Do you have some good tips for homeowners with old houses that want to make their place feel true to the era?
MacDonald: Use the materials that you have. Like, appreciate the old doors. There is always a solution to antique windows. If you just take the time and have the patience, you can restore an old window yourself.
Restoring an old piece is doable if you have the time and the patience to learn it instead of throwing it away. And I think that is something a lot of people are taken with recently. People are so used to just tossing something out when it breaks. But there are ways to make those pieces work again, and they are actually better materials than a lot of what you can find now. So I love just leaning into what’s old in the house and going with it.
For example, we have, like, a pink bathtub in one of the houses and it’s all the rage right now, the pink and the green. The plumber thought I was crazy for saving that tub, but I was like, “I’m just going to lean into it. I’m going to add pink marble tiles.”

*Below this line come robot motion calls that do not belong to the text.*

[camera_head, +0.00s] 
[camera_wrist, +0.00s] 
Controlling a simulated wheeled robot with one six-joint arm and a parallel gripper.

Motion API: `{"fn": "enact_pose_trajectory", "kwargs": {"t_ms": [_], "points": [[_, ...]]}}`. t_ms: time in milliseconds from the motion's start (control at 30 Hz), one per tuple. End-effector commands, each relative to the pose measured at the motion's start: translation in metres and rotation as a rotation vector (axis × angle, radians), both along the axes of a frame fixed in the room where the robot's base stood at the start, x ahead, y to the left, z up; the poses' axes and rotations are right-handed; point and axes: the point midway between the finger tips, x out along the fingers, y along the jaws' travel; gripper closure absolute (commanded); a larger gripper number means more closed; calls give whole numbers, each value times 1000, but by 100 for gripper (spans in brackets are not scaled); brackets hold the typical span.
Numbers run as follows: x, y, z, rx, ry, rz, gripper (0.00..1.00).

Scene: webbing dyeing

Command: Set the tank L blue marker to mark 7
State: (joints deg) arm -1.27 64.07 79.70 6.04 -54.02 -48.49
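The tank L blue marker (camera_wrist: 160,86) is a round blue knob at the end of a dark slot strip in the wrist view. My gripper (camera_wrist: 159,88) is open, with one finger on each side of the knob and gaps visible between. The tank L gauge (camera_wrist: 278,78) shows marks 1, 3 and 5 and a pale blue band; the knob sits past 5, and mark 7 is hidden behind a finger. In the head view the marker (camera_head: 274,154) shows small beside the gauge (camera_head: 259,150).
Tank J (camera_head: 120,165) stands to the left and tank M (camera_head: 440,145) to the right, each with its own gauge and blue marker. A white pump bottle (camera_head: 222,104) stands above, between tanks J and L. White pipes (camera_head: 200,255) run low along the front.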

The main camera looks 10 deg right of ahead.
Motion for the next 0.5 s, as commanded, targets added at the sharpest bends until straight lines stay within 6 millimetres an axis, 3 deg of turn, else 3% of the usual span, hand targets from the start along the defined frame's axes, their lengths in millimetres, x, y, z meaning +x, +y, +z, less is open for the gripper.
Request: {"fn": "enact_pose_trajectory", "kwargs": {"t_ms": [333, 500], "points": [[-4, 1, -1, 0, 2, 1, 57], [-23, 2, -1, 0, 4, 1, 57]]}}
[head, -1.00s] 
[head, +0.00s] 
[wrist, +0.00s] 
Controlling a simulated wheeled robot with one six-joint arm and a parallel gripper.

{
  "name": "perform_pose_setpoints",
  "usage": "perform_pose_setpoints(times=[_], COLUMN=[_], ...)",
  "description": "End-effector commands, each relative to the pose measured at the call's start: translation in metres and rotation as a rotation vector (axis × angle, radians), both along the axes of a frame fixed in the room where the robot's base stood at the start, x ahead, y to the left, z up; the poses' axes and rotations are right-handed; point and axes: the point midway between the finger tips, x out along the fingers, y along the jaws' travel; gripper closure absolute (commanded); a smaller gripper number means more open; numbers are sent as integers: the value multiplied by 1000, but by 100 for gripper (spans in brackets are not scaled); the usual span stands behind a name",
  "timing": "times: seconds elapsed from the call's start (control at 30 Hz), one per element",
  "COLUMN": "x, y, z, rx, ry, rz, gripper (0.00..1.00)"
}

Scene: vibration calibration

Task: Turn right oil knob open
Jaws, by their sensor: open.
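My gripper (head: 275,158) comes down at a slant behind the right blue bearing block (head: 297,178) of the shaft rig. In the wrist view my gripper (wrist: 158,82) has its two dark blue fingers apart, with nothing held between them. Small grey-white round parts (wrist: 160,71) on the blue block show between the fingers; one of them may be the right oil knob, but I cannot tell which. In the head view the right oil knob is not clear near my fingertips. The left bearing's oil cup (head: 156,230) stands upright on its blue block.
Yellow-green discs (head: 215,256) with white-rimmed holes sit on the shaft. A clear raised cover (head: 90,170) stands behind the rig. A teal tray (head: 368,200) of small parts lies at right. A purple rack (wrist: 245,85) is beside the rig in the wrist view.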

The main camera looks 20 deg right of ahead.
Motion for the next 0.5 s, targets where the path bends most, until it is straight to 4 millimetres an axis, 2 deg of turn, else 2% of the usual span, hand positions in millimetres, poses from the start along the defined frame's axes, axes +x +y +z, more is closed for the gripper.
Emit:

Lemieux: When I was just growing up, I learned to not be afraid of knocking on doors and just being curious, because then that leads you to reading, that leads you to your local library, the local historic society, the Registry of Deeds, whatever it may be. The information is out there if you just dig.
Why is it so important to you to renovate these old houses and preserve their history?
Lemieux: We as a society really like to understand where we came from. And the houses are the best ways to represent that. And when you start to understand and you start to value that, you see a lot of the through line throughout your community, and that makes your community even stronger and you understand what it took to build something, what any family, any individual, would have struggled to go through to just maintain and have a life in that community and be part of it.
I think that everybody wants to belong to something, and the best way to do that is to understand it and there’s no better way than starting with the history.
MacDonald: Like Mike always says, “Once it’s gone, you just can’t get that back.” The craftsmanship is gone, the materials are gone.
Lemieux: And the whole story is gone with it.